--- BEGIN ---

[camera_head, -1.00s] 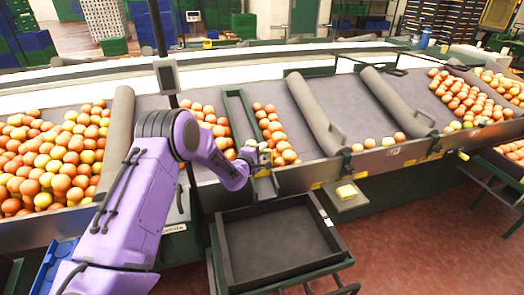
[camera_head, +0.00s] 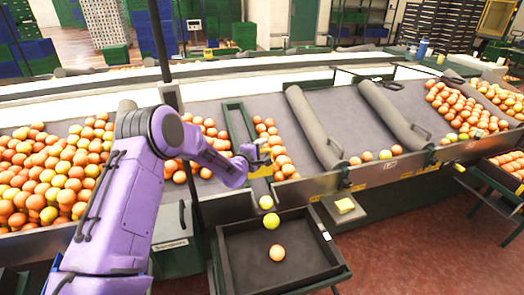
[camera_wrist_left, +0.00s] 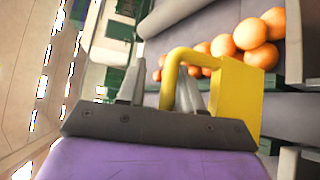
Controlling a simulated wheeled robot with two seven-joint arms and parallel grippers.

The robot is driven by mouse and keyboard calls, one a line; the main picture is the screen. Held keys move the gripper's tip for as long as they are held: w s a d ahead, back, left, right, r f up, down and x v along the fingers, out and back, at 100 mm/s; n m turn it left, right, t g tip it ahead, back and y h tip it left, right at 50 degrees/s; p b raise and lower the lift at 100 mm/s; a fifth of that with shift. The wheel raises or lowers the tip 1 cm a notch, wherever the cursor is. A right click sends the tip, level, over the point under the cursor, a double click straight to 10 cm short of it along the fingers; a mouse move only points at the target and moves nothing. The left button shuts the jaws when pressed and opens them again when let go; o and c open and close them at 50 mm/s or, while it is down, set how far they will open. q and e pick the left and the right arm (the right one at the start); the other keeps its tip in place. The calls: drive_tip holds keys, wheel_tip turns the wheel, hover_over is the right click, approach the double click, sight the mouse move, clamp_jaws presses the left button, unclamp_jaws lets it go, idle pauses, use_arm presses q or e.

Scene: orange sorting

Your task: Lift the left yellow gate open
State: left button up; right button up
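The left yellow gate (camera_head: 261,162) is at the lower end of the green-railed lane in the head view, raised above the chute. In the left wrist view it is a yellow plate (camera_wrist_left: 238,98) with a loop handle. My left gripper (camera_head: 251,154) is at the gate. In the left wrist view its fingers (camera_wrist_left: 160,92) stand on both sides of the handle's bar and look closed on it. Two yellowish fruits (camera_head: 271,221) are below the gate, and an orange (camera_head: 277,253) is over the black tray (camera_head: 237,262). My right gripper is not in view.
Oranges line both sides of the green lane (camera_head: 238,125). A large pile of oranges (camera_head: 52,170) lies at the left. Grey rollers (camera_head: 313,128) divide the sloped table.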

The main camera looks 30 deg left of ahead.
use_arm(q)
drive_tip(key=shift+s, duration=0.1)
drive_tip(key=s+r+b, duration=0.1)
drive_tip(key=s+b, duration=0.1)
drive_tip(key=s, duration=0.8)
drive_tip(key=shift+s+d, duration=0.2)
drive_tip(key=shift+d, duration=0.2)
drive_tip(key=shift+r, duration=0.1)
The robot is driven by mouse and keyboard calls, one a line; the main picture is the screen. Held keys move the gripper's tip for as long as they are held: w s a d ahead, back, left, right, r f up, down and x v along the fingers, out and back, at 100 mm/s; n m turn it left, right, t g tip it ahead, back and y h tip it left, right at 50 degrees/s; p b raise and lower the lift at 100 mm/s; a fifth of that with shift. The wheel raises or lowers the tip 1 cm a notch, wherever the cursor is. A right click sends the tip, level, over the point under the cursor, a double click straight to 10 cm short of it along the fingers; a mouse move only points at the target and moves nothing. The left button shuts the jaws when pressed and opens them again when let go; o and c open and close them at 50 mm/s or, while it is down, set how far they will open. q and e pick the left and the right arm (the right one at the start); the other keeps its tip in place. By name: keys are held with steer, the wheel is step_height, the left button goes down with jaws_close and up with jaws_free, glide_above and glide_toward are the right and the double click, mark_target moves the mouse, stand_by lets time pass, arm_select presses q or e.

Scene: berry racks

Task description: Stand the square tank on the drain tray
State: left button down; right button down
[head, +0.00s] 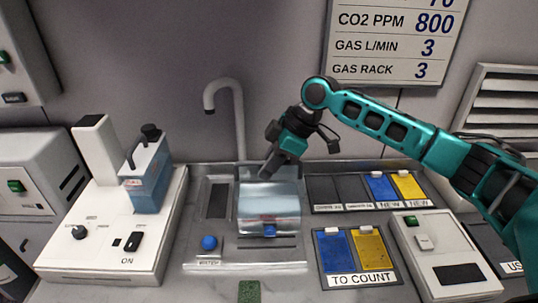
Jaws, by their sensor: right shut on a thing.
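The square tank (268,208) is a clear, pale-blue box with a small blue part low on its front. It is upright at the grey drain tray (217,245) in the middle of the bench, below the grey spout. My right gripper (269,172) points down at the tank's top back edge and is shut on it. The fingertips are small and partly hidden against the tank. I cannot tell whether the tank's base touches the tray or hangs just above it. My left gripper is not in view.
A grey curved spout (239,115) rises behind the tank. At left, a blue can (148,185) with a black cap stands on a white machine (110,255). Right of the tank lie blue and yellow cards in a "TO COUNT" holder (358,280) and a white device (445,245).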

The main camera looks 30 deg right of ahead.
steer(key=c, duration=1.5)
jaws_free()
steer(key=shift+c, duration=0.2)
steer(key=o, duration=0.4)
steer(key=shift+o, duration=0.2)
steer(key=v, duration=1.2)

--- END ---

* EXERCISE BRIEF: Find the count of lines in the data above where the string "Scene" occurs. Provide that number alone.

* PROBLEM SOLUTION: 2